Extracted data entries
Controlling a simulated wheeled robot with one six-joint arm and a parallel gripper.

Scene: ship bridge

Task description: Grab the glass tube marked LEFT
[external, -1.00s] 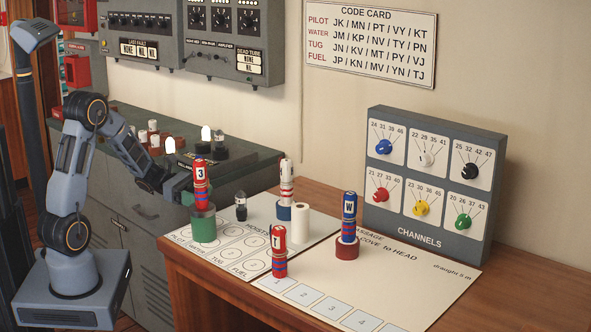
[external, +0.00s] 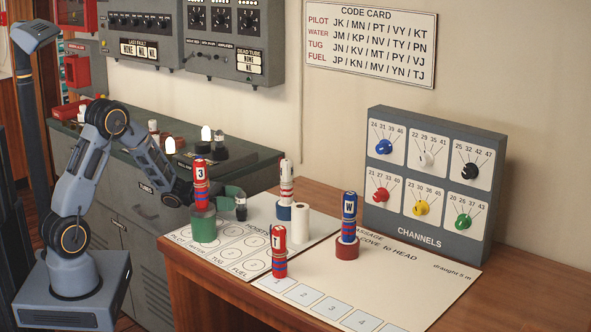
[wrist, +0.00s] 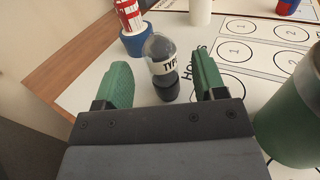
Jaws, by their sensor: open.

* * *

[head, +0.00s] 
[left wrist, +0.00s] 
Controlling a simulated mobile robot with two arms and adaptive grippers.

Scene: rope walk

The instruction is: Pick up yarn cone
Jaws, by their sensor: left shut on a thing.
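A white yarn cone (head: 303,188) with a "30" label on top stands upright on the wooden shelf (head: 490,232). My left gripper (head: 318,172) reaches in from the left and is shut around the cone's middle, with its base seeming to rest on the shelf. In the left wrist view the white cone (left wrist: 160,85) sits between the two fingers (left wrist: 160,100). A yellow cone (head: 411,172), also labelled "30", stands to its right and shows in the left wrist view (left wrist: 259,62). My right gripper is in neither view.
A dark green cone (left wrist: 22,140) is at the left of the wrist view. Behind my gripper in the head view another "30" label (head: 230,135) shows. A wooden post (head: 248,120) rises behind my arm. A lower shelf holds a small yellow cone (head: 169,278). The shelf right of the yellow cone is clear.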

# [TO DO]
Using the entries above, extract exactly the lines from the one that contains "Controlling a simulated wheeled" through the one that contains "Jaws, by their sensor: open.". Do not carry over any pictures.

# [SOLUTION FOR THIS EXERCISE]
Controlling a simulated wheeled robot with one six-joint arm and a parallel gripper.

Scene: ship bridge

Task description: Grab the glass tube marked LEFT
[external, -1.00s] 
[external, +0.00s] 
[wrist, +0.00s] 
Jaws, by their sensor: open.

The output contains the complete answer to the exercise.